A aceleradora de mulheres na política Conecta também repudiou a indicação de Lula. "Na história brasileira, dentre 170 ministros, tivemos apenas 3 mulheres e 3 negros no STF, o que é constrangedor", afirma nota.
O texto questiona como pode haver democracia e progresso no país, se grande parte dos grupos sociais que sofrem injustiças históricas, como negros e mulheres, não tem as chances de participar do processo decisório de fazer justiça.
"A Conecta defende e advoga ao lado de movimentos sociais como o Mulheres Negras Decidem, Quero Você Eleita e outros a rápida ampliação da presença de mulheres e negros nos tribunais superiores, por uma questão de Justiça social e eficiência dos processos decisórios", finaliza.
Outra organização que se posicionou contra a nomeação de Zanin foi a Transparência Internacional, que considerou o ato uma afronta ao princípio de impessoalidade, previsto na Constituição, e reiterou a contradição no discurso de inclusão trazido pelo atual presidente na campanha.

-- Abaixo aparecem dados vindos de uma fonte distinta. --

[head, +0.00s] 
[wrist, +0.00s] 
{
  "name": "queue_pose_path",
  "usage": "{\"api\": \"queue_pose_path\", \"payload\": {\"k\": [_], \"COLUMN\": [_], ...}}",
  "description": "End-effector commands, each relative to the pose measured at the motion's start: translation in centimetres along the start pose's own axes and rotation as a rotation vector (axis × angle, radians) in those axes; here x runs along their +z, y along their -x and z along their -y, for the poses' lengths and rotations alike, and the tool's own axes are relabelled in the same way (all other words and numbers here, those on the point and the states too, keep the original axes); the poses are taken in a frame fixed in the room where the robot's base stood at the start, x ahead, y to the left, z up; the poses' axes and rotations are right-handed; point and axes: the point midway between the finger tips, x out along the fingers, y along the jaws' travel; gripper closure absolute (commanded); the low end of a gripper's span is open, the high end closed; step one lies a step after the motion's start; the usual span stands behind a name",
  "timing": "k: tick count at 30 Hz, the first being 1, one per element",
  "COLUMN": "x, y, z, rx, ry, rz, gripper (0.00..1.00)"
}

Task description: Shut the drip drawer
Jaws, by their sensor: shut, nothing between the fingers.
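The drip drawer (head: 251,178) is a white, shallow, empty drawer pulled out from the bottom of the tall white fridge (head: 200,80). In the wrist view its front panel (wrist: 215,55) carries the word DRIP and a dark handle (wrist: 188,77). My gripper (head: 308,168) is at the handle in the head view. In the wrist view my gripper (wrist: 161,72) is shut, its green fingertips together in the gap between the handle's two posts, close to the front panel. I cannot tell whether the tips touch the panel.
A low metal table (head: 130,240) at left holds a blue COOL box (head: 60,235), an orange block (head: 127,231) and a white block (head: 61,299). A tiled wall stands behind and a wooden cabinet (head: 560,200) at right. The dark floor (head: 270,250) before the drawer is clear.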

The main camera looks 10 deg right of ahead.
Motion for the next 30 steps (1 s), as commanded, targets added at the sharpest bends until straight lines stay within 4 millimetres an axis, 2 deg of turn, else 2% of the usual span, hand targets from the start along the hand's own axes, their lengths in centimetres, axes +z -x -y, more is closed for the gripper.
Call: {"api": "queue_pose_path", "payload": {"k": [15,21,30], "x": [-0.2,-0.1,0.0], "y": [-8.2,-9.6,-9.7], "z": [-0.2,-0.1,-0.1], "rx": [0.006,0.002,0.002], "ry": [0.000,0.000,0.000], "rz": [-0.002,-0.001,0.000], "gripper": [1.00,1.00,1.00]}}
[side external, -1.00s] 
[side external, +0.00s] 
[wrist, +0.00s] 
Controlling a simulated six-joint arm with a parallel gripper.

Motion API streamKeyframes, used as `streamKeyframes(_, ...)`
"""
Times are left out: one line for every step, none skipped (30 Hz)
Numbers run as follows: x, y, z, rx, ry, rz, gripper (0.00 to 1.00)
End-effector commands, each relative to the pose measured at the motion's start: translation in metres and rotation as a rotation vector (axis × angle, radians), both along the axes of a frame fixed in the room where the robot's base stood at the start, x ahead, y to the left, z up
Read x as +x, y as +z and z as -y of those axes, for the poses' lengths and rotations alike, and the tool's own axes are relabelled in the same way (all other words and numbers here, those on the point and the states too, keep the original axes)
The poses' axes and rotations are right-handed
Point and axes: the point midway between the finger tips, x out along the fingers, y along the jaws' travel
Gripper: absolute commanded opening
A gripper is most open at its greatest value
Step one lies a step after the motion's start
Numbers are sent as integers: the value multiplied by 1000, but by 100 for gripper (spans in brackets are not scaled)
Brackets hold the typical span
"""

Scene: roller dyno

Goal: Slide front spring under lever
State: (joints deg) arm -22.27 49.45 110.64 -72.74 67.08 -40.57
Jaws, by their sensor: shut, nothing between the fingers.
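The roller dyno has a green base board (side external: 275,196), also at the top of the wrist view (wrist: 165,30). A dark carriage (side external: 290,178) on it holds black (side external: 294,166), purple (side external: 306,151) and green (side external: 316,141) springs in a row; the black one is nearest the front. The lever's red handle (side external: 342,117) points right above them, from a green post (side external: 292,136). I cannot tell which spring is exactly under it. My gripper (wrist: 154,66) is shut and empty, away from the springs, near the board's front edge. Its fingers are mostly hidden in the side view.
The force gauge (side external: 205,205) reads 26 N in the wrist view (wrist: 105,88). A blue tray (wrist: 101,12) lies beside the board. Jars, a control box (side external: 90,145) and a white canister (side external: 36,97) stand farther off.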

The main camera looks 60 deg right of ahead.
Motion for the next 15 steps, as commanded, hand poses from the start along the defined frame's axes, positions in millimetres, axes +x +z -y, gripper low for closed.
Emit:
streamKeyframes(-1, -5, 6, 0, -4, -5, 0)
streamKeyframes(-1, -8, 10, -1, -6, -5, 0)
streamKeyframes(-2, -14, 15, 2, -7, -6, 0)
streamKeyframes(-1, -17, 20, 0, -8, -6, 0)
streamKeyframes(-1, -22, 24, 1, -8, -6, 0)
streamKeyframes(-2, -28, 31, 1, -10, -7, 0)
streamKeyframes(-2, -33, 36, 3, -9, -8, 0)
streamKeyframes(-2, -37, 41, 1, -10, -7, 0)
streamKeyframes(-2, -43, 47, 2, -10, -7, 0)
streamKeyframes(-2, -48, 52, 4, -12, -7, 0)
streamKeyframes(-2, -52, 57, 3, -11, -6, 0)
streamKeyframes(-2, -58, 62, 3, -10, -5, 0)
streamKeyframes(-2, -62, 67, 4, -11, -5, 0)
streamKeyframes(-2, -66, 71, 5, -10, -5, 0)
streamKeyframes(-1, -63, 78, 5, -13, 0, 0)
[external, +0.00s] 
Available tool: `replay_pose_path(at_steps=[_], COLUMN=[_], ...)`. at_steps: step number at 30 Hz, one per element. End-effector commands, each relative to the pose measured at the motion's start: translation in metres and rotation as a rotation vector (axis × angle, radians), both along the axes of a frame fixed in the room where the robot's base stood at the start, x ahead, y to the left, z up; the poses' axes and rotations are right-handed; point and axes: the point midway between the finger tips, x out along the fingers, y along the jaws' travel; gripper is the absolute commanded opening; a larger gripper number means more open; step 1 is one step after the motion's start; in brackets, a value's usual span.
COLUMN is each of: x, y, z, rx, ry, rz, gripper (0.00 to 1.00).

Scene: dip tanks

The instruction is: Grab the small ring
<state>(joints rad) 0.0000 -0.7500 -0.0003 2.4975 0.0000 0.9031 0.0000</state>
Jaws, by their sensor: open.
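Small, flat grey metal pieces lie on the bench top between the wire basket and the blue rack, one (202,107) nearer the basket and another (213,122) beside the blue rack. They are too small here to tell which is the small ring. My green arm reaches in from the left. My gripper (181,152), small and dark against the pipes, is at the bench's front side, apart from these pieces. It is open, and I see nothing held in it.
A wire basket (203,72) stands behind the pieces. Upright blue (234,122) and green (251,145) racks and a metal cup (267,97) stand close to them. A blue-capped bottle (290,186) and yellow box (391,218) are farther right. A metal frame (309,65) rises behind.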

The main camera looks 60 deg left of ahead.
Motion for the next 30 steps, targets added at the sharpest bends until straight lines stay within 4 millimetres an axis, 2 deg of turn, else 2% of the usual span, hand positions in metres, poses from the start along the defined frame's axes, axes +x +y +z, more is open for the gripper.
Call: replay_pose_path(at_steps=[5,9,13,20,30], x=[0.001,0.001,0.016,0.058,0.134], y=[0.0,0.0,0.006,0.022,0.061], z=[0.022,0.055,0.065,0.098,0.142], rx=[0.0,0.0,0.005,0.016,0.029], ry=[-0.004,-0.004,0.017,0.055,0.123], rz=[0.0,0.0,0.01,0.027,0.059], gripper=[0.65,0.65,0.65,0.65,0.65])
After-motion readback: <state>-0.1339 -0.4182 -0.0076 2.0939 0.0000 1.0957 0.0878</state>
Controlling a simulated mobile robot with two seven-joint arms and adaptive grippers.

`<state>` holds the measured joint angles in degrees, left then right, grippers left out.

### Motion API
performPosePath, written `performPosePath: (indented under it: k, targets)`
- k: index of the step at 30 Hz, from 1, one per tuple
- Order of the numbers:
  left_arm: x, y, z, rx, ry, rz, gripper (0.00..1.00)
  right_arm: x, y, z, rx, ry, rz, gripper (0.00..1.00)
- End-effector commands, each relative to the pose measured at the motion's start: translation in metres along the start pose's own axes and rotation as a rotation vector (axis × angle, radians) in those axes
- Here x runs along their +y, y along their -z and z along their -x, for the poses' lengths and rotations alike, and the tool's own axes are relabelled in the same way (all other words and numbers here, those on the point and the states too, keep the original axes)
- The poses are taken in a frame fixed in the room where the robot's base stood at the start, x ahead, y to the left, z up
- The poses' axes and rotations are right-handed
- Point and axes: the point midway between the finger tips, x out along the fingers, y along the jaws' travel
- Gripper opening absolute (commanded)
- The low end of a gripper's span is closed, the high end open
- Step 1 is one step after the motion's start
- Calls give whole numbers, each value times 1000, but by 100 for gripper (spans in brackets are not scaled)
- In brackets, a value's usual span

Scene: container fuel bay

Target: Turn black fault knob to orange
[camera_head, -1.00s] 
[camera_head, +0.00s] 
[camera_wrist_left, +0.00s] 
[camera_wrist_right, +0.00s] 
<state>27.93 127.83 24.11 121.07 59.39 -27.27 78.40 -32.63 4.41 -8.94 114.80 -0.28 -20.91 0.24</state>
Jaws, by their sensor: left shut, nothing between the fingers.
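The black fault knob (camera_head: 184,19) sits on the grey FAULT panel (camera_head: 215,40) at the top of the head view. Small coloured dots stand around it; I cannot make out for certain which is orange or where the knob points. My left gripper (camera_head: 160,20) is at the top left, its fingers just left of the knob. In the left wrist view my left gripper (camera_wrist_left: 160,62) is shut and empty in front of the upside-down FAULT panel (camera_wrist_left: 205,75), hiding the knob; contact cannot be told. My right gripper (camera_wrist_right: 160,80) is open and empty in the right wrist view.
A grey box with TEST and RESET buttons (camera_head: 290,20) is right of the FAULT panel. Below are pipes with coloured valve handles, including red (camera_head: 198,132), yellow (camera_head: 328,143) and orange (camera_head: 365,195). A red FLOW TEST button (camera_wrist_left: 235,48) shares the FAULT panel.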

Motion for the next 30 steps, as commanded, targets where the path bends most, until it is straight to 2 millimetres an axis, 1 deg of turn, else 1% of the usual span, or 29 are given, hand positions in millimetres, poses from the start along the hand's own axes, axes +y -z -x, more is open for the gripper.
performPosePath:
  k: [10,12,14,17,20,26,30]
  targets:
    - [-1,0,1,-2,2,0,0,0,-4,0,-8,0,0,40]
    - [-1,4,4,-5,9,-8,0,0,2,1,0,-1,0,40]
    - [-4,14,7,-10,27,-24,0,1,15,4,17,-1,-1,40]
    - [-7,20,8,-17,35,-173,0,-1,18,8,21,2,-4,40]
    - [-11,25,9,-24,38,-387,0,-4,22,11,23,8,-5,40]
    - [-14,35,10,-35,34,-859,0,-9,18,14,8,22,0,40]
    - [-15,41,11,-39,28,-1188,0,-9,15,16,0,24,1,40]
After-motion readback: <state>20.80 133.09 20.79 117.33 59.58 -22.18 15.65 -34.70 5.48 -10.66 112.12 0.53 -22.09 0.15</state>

O texto ainda diz que fez parte do bolsonarismo a tentativa de transformar o Supremo em "anexo do governo de ocasião", estratégia que, segundo o órgão, "Lula parece repetir a receita".
"A indicação de Zanin ainda contradiz o discurso de inclusão e aprofunda, ainda mais, a dívida brasileira com os segmentos sociais historicamente marginalizados e excluídos dos espaços de poder. Esta exclusão está também na raiz da corrupção sistêmica brasileira", complementou a Transparência Internacional.
A declaração reforça uma pressão exercida por diferentes setores da sociedade desde março, quando entidades jurídicas, ministros do governo Lula e um integrante do próprio Supremo se manifestaram publicamente a favor da indicação inédita de uma ministra negra para o STF.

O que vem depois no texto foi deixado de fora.